## Robot state and action records
▽
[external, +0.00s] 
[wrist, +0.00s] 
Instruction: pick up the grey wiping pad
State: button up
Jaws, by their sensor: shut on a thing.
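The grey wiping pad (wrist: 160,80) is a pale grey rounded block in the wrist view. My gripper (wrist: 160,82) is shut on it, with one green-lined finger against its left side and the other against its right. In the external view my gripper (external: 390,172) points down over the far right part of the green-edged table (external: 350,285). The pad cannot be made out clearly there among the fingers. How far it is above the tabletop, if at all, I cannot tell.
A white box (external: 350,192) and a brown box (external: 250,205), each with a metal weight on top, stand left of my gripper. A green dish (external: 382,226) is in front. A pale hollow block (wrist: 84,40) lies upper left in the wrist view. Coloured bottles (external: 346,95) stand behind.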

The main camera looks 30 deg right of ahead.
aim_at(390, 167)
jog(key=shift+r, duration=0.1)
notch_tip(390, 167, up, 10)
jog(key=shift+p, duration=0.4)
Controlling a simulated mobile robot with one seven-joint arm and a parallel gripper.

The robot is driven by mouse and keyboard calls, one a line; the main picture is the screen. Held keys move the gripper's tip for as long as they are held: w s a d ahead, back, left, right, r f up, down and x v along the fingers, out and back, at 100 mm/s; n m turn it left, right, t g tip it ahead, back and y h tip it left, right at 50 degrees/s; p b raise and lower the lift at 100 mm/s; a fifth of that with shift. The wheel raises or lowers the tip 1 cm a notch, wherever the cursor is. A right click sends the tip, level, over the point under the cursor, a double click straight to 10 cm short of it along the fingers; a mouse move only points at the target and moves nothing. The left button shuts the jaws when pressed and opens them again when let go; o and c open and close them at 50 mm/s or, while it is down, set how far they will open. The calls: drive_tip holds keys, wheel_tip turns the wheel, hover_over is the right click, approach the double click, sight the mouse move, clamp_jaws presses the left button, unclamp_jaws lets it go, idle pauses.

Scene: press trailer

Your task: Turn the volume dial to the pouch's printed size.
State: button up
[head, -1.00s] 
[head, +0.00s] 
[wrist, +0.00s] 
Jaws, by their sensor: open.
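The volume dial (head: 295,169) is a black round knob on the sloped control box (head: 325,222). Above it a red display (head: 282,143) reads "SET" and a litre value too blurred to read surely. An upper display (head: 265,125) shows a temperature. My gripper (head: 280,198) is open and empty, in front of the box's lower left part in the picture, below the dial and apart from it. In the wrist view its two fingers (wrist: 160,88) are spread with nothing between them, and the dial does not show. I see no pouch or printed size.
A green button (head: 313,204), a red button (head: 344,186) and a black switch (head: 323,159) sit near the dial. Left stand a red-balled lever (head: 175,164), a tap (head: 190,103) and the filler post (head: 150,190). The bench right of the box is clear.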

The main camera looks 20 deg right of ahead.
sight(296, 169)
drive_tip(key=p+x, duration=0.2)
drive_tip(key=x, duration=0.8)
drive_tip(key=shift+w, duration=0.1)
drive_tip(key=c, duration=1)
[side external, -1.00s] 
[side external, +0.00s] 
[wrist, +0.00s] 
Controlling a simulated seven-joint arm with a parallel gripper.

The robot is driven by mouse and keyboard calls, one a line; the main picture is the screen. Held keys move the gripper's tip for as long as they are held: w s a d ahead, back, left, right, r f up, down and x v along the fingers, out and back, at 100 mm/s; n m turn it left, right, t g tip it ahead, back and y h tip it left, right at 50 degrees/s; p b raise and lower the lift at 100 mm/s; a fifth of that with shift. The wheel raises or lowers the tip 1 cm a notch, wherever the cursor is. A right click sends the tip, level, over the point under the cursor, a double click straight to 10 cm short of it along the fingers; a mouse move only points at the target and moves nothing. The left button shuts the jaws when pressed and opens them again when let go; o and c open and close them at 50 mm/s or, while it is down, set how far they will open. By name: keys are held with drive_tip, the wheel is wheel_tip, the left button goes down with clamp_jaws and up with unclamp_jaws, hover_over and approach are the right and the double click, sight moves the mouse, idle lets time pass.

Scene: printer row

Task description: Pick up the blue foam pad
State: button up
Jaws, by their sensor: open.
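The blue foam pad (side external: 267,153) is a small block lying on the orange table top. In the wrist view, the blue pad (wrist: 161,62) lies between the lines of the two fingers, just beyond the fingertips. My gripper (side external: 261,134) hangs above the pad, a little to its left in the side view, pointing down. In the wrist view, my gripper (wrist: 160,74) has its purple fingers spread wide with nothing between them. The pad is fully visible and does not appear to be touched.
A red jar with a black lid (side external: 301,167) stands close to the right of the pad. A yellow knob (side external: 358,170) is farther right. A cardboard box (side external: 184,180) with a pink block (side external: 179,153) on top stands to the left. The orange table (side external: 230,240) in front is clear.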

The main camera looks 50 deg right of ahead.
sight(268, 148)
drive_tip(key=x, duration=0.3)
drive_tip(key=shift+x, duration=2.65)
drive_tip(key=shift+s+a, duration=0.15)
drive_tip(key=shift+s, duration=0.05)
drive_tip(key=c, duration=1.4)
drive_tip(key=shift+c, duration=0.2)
△
Extract all the entries word for word.

## Final result
[external, +0.00s] 
[wrist, +0.00s] 
Instruction: pick up the grey wiping pad
State: button up
Jaws, by their sensor: shut on a thing.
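The grey wiping pad (wrist: 160,80) is a pale grey rounded block in the wrist view. My gripper (wrist: 160,82) is shut on it, with one green-lined finger against its left side and the other against its right. In the external view my gripper (external: 390,172) points down over the far right part of the green-edged table (external: 350,285). The pad cannot be made out clearly there among the fingers. How far it is above the tabletop, if at all, I cannot tell.
A white box (external: 350,192) and a brown box (external: 250,205), each with a metal weight on top, stand left of my gripper. A green dish (external: 382,226) is in front. A pale hollow block (wrist: 84,40) lies upper left in the wrist view. Coloured bottles (external: 346,95) stand behind.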

The main camera looks 30 deg right of ahead.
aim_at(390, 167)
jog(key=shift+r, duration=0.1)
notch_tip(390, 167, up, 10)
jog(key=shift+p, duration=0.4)
Controlling a simulated mobile robot with one seven-joint arm and a parallel gripper.

The robot is driven by mouse and keyboard calls, one a line; the main picture is the screen. Held keys move the gripper's tip for as long as they are held: w s a d ahead, back, left, right, r f up, down and x v along the fingers, out and back, at 100 mm/s; n m turn it left, right, t g tip it ahead, back and y h tip it left, right at 50 degrees/s; p b raise and lower the lift at 100 mm/s; a fifth of that with shift. The wheel raises or lowers the tip 1 cm a notch, wherever the cursor is. A right click sends the tip, level, over the point under the cursor, a double click straight to 10 cm short of it along the fingers; a mouse move only points at the target and moves nothing. The left button shuts the jaws when pressed and opens them again when let go; o and c open and close them at 50 mm/s or, while it is down, set how far they will open. The calls: drive_tip holds keys, wheel_tip turns the wheel, hover_over is the right click, approach the double click, sight the mouse move, clamp_jaws presses the left button, unclamp_jaws lets it go, idle pauses.

Scene: press trailer

Your task: Turn the volume dial to the pouch's printed size.
State: button up
[head, -1.00s] 
[head, +0.00s] 
[wrist, +0.00s] 
Jaws, by their sensor: open.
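The volume dial (head: 295,169) is a black round knob on the sloped control box (head: 325,222). Above it a red display (head: 282,143) reads "SET" and a litre value too blurred to read surely. An upper display (head: 265,125) shows a temperature. My gripper (head: 280,198) is open and empty, in front of the box's lower left part in the picture, below the dial and apart from it. In the wrist view its two fingers (wrist: 160,88) are spread with nothing between them, and the dial does not show. I see no pouch or printed size.
A green button (head: 313,204), a red button (head: 344,186) and a black switch (head: 323,159) sit near the dial. Left stand a red-balled lever (head: 175,164), a tap (head: 190,103) and the filler post (head: 150,190). The bench right of the box is clear.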

The main camera looks 20 deg right of ahead.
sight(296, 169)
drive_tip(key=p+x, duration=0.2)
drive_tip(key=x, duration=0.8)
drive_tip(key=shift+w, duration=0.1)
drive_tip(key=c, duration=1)
[side external, -1.00s] 
[side external, +0.00s] 
[wrist, +0.00s] 
Controlling a simulated seven-joint arm with a parallel gripper.

The robot is driven by mouse and keyboard calls, one a line; the main picture is the screen. Held keys move the gripper's tip for as long as they are held: w s a d ahead, back, left, right, r f up, down and x v along the fingers, out and back, at 100 mm/s; n m turn it left, right, t g tip it ahead, back and y h tip it left, right at 50 degrees/s; p b raise and lower the lift at 100 mm/s; a fifth of that with shift. The wheel raises or lowers the tip 1 cm a notch, wherever the cursor is. A right click sends the tip, level, over the point under the cursor, a double click straight to 10 cm short of it along the fingers; a mouse move only points at the target and moves nothing. The left button shuts the jaws when pressed and opens them again when let go; o and c open and close them at 50 mm/s or, while it is down, set how far they will open. By name: keys are held with drive_tip, the wheel is wheel_tip, the left button goes down with clamp_jaws and up with unclamp_jaws, hover_over and approach are the right and the double click, sight moves the mouse, idle lets time pass.

Scene: printer row

Task description: Pick up the blue foam pad
State: button up
Jaws, by their sensor: open.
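The blue foam pad (side external: 267,153) is a small block lying on the orange table top. In the wrist view, the blue pad (wrist: 161,62) lies between the lines of the two fingers, just beyond the fingertips. My gripper (side external: 261,134) hangs above the pad, a little to its left in the side view, pointing down. In the wrist view, my gripper (wrist: 160,74) has its purple fingers spread wide with nothing between them. The pad is fully visible and does not appear to be touched.
A red jar with a black lid (side external: 301,167) stands close to the right of the pad. A yellow knob (side external: 358,170) is farther right. A cardboard box (side external: 184,180) with a pink block (side external: 179,153) on top stands to the left. The orange table (side external: 230,240) in front is clear.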

The main camera looks 50 deg right of ahead.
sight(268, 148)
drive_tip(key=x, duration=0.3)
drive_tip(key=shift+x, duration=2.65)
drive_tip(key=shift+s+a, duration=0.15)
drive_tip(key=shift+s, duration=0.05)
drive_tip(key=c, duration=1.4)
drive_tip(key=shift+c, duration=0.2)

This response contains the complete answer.